> **GOAL**
Extract every line of the material below and reproduce it faithfully.

###

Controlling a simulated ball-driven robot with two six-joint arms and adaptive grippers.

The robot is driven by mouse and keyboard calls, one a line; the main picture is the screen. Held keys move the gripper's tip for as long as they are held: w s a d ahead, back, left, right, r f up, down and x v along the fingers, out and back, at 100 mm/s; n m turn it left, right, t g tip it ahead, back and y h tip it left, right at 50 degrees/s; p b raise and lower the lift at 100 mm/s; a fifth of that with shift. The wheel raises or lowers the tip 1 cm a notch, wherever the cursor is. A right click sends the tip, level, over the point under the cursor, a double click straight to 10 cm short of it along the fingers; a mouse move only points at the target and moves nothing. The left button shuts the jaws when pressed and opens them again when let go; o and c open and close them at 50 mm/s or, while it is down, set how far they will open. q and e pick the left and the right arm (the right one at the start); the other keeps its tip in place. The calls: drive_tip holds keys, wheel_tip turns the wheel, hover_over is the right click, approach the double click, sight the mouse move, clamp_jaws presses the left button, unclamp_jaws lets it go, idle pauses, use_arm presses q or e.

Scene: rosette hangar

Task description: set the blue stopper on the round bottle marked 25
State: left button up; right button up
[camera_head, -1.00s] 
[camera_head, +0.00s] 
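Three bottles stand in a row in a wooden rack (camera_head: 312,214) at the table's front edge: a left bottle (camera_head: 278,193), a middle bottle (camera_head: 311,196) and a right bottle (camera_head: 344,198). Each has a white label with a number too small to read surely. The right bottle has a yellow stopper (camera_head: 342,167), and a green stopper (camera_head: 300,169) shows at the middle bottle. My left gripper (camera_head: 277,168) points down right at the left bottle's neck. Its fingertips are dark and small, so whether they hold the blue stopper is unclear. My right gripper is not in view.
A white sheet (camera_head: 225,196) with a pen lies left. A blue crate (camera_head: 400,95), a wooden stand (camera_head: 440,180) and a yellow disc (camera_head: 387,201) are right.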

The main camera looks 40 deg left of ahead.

###

> **ANSWER TO THE EXERCISE**
Controlling a simulated ball-driven robot with two six-joint arms and adaptive grippers.

The robot is driven by mouse and keyboard calls, one a line; the main picture is the screen. Held keys move the gripper's tip for as long as they are held: w s a d ahead, back, left, right, r f up, down and x v along the fingers, out and back, at 100 mm/s; n m turn it left, right, t g tip it ahead, back and y h tip it left, right at 50 degrees/s; p b raise and lower the lift at 100 mm/s; a fifth of that with shift. The wheel raises or lowers the tip 1 cm a notch, wherever the cursor is. A right click sends the tip, level, over the point under the cursor, a double click straight to 10 cm short of it along the fingers; a mouse move only points at the target and moves nothing. The left button shuts the jaws when pressed and opens them again when let go; o and c open and close them at 50 mm/s or, while it is down, set how far they will open. q and e pick the left and the right arm (the right one at the start); the other keeps its tip in place. The calls: drive_tip holds keys, wheel_tip turns the wheel, hover_over is the right click, approach the double click, sight the mouse move, clamp_jaws presses the left button, unclamp_jaws lets it go, idle pauses, use_arm presses q or e.

Scene: rosette hangar

Task description: set the blue stopper on the round bottle marked 25
State: left button up; right button up
[camera_head, -1.00s] 
[camera_head, +0.00s] 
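Three bottles stand in a row in a wooden rack (camera_head: 312,214) at the table's front edge: a left bottle (camera_head: 278,193), a middle bottle (camera_head: 311,196) and a right bottle (camera_head: 344,198). Each has a white label with a number too small to read surely. The right bottle has a yellow stopper (camera_head: 342,167), and a green stopper (camera_head: 300,169) shows at the middle bottle. My left gripper (camera_head: 277,168) points down right at the left bottle's neck. Its fingertips are dark and small, so whether they hold the blue stopper is unclear. My right gripper is not in view.
A white sheet (camera_head: 225,196) with a pen lies left. A blue crate (camera_head: 400,95), a wooden stand (camera_head: 440,180) and a yellow disc (camera_head: 387,201) are right.

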The main camera looks 40 deg left of ahead.

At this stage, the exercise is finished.